*Information provided:*

==========

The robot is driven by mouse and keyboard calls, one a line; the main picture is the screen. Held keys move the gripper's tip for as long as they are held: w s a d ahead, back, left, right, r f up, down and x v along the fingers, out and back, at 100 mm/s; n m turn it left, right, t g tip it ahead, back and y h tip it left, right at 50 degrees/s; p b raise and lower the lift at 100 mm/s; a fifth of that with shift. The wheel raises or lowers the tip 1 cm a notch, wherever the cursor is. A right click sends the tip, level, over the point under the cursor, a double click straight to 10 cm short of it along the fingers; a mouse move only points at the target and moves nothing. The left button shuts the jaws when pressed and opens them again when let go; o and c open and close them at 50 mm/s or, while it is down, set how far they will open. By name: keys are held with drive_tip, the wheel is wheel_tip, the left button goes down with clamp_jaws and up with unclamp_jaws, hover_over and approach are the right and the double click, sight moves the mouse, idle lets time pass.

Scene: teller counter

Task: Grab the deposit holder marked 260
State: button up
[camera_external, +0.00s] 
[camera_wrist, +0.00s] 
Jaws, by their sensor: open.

==========

Write out the material exactly as given.

*Written answer:*
The robot is driven by mouse and keyboard calls, one a line; the main picture is the screen. Held keys move the gripper's tip for as long as they are held: w s a d ahead, back, left, right, r f up, down and x v along the fingers, out and back, at 100 mm/s; n m turn it left, right, t g tip it ahead, back and y h tip it left, right at 50 degrees/s; p b raise and lower the lift at 100 mm/s; a fifth of that with shift. The wheel raises or lowers the tip 1 cm a notch, wherever the cursor is. A right click sends the tip, level, over the point under the cursor, a double click straight to 10 cm short of it along the fingers; a mouse move only points at the target and moves nothing. The left button shuts the jaws when pressed and opens them again when let go; o and c open and close them at 50 mm/s or, while it is down, set how far they will open. By name: keys are held with drive_tip, the wheel is wheel_tip, the left button goes down with clamp_jaws and up with unclamp_jaws, hover_over and approach are the right and the double click, sight moves the mouse, idle lets time pass.

Scene: teller counter

Task: Grab the deposit holder marked 260
State: button up
[camera_external, +0.00s] 
[camera_wrist, +0.00s] 
Jaws, by their sensor: open.

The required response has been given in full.